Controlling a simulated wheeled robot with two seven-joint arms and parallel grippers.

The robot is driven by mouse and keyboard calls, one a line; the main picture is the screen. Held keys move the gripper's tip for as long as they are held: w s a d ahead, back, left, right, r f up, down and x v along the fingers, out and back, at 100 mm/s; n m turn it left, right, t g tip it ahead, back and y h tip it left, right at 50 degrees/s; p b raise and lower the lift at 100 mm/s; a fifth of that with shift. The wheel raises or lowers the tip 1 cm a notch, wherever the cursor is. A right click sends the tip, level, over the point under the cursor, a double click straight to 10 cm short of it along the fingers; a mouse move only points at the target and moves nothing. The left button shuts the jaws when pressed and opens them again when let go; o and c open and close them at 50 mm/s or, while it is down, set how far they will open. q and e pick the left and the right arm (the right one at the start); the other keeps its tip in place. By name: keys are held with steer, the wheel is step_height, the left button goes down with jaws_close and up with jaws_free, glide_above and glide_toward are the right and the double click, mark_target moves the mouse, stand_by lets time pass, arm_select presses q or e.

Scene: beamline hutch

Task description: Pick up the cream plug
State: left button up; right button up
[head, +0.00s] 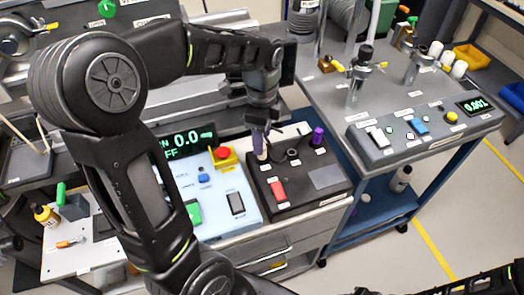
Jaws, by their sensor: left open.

--

* [What the task asks] Skip the pictures; extract only the lines from the line with "Task description: Pick up the cream plug" through the final line of the material, exactly as they appear.

* [Correct answer]
Task description: Pick up the cream plug
State: left button up; right button up
[head, +0.00s] 
Jaws, by their sensor: left open.

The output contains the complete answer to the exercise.